Valentine’s Day for most people means romantic dates with flowers, chocolates and meaningful cards. While the biggest problem on February 14 is pleasing your loved one, logistics managers and suppliers start stressing much earlier to provide you with all of the gift options you need.

Roses are not grown at your florist’s home garden and heart-shaped boxes don’t appear in the store by accident. Before Valentine’s Day, all of Valentine’s gifts travel a long and well-planned out journey thanks to logistics. 

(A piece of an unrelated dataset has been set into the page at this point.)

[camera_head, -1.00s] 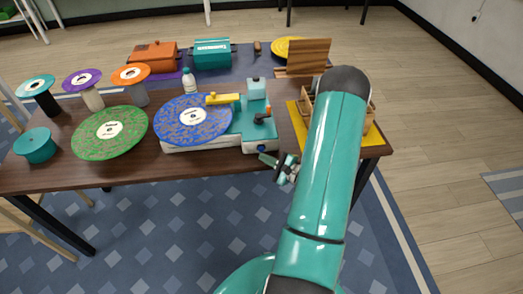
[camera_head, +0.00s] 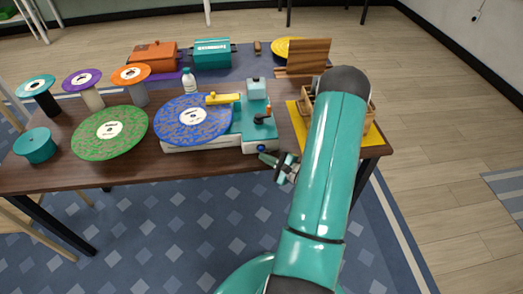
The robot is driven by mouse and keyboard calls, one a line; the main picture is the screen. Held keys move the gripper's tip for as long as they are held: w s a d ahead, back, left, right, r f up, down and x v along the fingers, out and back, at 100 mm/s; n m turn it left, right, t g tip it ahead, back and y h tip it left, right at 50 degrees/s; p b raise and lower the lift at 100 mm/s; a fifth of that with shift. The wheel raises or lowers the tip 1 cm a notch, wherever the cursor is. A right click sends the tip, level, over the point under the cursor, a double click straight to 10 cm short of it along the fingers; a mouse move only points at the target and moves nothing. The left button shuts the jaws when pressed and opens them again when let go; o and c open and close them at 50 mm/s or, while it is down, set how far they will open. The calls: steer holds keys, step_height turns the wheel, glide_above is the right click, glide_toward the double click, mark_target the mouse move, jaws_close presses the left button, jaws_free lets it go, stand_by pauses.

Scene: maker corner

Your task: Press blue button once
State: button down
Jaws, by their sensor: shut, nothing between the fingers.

Valentine’s Day is one of the biggest holidays in the logistics industry. Just in the U.S. alone, nearly 60% of the population celebrates it. Moreover, considering the emotional meaning of the holiday, failing to deliver gifts on-time is unacceptable. And that’s why logistics makes the show go on by supplying retailers and flower shops.

However, flowers are not the most popular surprise among Valentine’s present buyers. According to the National Retail Federation stats, the top gift option is candy (55%), followed by cards (45.9%) and flowers (35.6%).

Logistics is not just about importing goods from one country to another. After chocolates or flowers are imported, they are forwarded to the importer’s distribution center, where all the items are separated before departing to the retailer’s warehouse. At the retailer’s facility, hundreds of people unpack the boxes, label them, pack them again, and move them to stores. Finally, products are shelved and the gifts are ready for selling. Quite a long journey, right?

Moreover, chocolates and flowers are perishable and require special handling and freeze protection. Chocolate is especially temperature sensitive and can survive neither excess heat nor cold, otherwise, it will spoil and disappoint many people. Special conditions make Valentine’s Day even more complex, yet the delivery deadlines are still met thanks to the logistics and retail industry.